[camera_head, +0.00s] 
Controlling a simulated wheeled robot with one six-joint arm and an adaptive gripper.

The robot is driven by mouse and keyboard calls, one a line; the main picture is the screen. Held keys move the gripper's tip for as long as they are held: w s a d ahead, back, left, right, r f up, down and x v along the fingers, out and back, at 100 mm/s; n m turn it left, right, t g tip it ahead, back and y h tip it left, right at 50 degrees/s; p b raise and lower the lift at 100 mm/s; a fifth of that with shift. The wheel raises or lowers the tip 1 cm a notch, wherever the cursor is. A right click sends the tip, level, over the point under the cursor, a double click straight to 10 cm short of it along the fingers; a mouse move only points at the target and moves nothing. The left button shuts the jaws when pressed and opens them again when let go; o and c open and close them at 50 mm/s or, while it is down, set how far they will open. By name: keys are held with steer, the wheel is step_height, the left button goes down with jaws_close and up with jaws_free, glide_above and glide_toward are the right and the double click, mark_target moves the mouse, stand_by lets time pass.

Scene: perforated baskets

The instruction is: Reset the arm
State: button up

****************************************

### Directions
Please print the material above exactly as it appears, from its first line through the line containing "Controlling a simulated", inclusive, and stop there.

### Answer to this exercise
[camera_head, +0.00s] 
Controlling a simulated wheeled robot with one six-joint arm and an adaptive gripper.

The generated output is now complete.